Given the nature of the PCAOB’s disciplinary proceedings, it is highly likely that courts using Jarkesy would hold that an auditor or accountant facing a disciplinary proceeding has a Seventh Amendment right to a jury trial. This creates a unique problem for the PCAOB. The entity is significantly more limited than the SEC in bringing disciplinary proceedings. The SEC has statutory authority to bring an enforcement action in federal court or to initiate an in-house administrative proceeding. The PCAOB, on the other hand, can only seek an enforcement action through administrative proceedings.
If Jarkesy prevents the PCAOB from imposing monetary penalties without a jury trial, it would be impossible, without referring the matter to the SEC, for the PCAOB to recover civil penalties—in effect disabling the agency’s ability to regulate by depriving it of obtaining civil monetary penalties or forcing the agency to rely on the SEC. Congress could amend the statute to allow the PCAOB to bring actions in federal court; however, actually doing so is another matter. Alternatively, as noted, the PCAOB is permitted to refer enforcement actions to the SEC. The SEC, in turn, could bring the PCAOB’s enforcement actions in federal court, but that would likely put a strain on the SEC’s resources.

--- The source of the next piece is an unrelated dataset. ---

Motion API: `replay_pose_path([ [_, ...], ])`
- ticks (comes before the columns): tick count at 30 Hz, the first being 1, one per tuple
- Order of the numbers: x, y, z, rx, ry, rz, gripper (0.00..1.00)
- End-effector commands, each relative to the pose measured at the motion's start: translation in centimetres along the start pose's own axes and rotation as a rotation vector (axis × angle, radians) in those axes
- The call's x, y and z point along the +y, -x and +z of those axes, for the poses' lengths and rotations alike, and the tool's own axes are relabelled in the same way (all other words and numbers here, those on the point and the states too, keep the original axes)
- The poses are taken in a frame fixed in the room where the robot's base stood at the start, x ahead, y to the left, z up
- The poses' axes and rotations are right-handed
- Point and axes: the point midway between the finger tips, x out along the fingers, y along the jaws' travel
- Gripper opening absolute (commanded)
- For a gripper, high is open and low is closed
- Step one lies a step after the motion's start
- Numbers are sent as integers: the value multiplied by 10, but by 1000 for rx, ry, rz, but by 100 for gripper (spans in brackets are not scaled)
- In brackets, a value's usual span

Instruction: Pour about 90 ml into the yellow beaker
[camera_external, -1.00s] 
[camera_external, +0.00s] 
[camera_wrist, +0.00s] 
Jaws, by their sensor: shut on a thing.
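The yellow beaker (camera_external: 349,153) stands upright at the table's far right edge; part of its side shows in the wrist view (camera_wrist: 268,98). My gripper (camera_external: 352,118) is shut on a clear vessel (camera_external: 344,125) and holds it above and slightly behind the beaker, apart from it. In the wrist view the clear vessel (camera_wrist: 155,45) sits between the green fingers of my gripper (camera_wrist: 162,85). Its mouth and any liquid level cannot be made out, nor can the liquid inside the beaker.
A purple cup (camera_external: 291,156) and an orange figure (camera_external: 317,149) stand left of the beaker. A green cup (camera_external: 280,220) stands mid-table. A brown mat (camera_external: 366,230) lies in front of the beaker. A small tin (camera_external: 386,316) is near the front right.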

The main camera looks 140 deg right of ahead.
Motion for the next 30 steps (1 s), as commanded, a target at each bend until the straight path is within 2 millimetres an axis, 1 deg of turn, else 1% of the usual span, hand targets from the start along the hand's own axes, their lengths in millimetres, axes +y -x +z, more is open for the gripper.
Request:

Over the following months, the issue of whether civil monetary penalties in PCAOB disciplinary proceedings violate a respondent’s Seventh Amendment rights will almost certainly be raised by counsel, essentially invoking the Jarkesy decision as a defense to any civil penalty. It is unclear what, if any, actions the PCAOB will take in response to Jarkesy. For now, if courts find that an auditor or accountant has a Seventh Amendment right to a jury trial before the PCAOB, the PCAOB’s only foreseeable work-around will be to refer every matter where it is seeking a civil penalty to the SEC to be brought in federal court.